The Ashley Madison hack is the latest high profile data breach to hit the front page headlines. The extramarital dating site leaked the personal data of over 40 million users and as a result could be the subject of multiple litigations. One lawsuit claims that Ashley Madison’s parent company, Avid Dating Life, failed to protect sensitive data of clients and falsely advertised services claiming they would remove all record of use from company databases. Notably, a new lawsuit has been filed against data hosting providers and web services that have made the information stolen from Ashley Madison available online.
The Ashley Madison case shows the ripple of effect data breaches can cause in an interconnected world (in more ways than one). The case illustrates how the relationships companies have with other vendors, firms, and third parties can also affect client information. This is especially important in the legal world where law firms contain confidential and sensitive information of clients.
A recent study of 300 CIOs from medium and large businesses found that small and medium sized companies have less stringent security practices than larger businesses. This is largely because smaller companies have less resources to dedicate to security measures. As the study found, the lack of security measures makes the smaller and medium sized companies likely targets to cyberattacks especially since they may provide access to information about larger companies.
As discussed in a recent Conduent whitepaper, “In the Cybersecurity Hot Seat: How Law Firms are Optimizing Security While Reducing Cost, and Risk,” this perceived vulnerability makes information security critical for law firms who handle clients’ e-discovery data – data which could include personal information, trade secrets and other sensitive information. As data grows exponentially and technology continues to evolve, cyber-threats will become more and more sophisticated requiring expertise and infrastructure to ensure the highest level of security. This implies significant cost and investment. The solution for many firms has been and will continue to be a move to a “security as a service” model where managed service providers are engaged to provide end-to-end e-discovery services (or at least hosting of sensitive data) in the cloud, behind the provider’s corporate firewall.

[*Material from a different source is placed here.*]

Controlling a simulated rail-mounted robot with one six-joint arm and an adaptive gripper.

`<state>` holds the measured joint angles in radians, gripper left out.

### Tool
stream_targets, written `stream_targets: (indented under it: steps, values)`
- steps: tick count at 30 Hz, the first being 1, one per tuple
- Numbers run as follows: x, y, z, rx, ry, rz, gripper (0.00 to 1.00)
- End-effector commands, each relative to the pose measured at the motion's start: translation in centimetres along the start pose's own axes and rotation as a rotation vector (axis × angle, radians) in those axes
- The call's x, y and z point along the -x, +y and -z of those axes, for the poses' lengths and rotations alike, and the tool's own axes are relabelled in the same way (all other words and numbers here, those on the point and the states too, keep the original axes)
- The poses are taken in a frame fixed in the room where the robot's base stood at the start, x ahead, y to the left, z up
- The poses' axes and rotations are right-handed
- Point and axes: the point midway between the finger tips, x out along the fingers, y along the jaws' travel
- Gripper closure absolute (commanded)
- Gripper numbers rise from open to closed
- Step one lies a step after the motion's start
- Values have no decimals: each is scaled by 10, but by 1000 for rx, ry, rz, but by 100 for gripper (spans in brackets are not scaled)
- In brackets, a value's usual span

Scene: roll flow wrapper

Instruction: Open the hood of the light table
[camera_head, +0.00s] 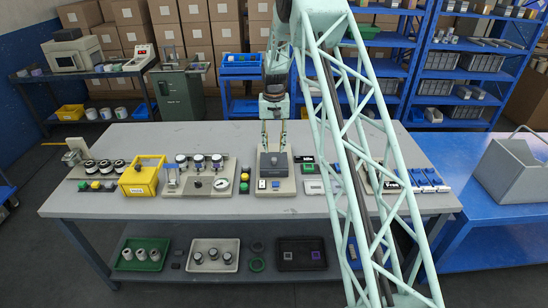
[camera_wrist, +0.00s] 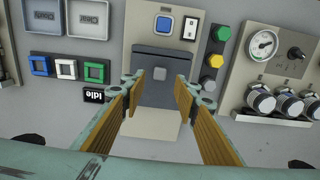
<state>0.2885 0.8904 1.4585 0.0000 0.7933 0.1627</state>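The light table (camera_head: 275,188) stands in the middle of the workbench. It has a beige base with a blue button and a white switch on its front part. Its dark grey hood (camera_head: 276,168) lies down over the base and looks closed, with a small light square knob on top. In the wrist view the hood (camera_wrist: 158,92) shows between my fingers, and the beige base (camera_wrist: 140,29) shows past it. My gripper (camera_head: 273,146) points down above the rear of the hood. In the wrist view my gripper (camera_wrist: 158,88) is open, with nothing between its fingers; contact cannot be told.
Left of the light table is a gauge panel (camera_head: 200,186) with several black-and-white cylinders, and a yellow box (camera_head: 143,178). A button strip (camera_head: 244,180) stands close on its left. Small trays (camera_head: 312,187) and a black display lie close on its right.

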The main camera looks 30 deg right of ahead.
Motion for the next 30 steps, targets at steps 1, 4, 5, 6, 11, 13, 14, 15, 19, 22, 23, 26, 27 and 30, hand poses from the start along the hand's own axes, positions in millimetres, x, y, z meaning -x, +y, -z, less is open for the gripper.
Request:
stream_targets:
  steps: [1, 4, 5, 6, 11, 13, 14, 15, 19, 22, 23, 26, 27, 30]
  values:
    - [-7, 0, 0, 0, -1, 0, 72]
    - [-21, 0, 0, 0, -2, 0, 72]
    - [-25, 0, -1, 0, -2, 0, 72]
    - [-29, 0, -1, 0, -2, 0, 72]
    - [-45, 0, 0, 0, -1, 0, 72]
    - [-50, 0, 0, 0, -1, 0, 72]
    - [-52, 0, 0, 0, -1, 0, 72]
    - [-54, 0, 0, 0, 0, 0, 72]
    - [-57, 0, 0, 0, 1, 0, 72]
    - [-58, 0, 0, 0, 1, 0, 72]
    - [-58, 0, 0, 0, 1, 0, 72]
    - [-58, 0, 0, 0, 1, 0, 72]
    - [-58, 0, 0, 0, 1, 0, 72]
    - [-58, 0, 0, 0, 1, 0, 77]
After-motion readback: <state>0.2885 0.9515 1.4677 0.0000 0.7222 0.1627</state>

Unlike law firms, many e-discovery service providers are in the business of information security. With a “security as a service” model, law firms can leverage their provider’s information security expertise and also the benefits of state-of-the-art technology without having to invest in hardware, software and the IT and security experts to manage security and respond to threats. E-discovery service providers can also provide: software and resources to maintain technology and scale projects; budget predictability; and standardize processes across all cases while maintaining the highest level of security protection for firms and their clients.
As more data moves to the cloud and security risks increase, transferring some or all parts of data management—and corresponding security obligations–to an expert service provider can be an attractive alternative to building and managing a program in-house. For firms considering that move, having a security checklist to evaluate managed providers will be critical. Adequately preparing for security upfront can avoid compromising your client’s data down the road.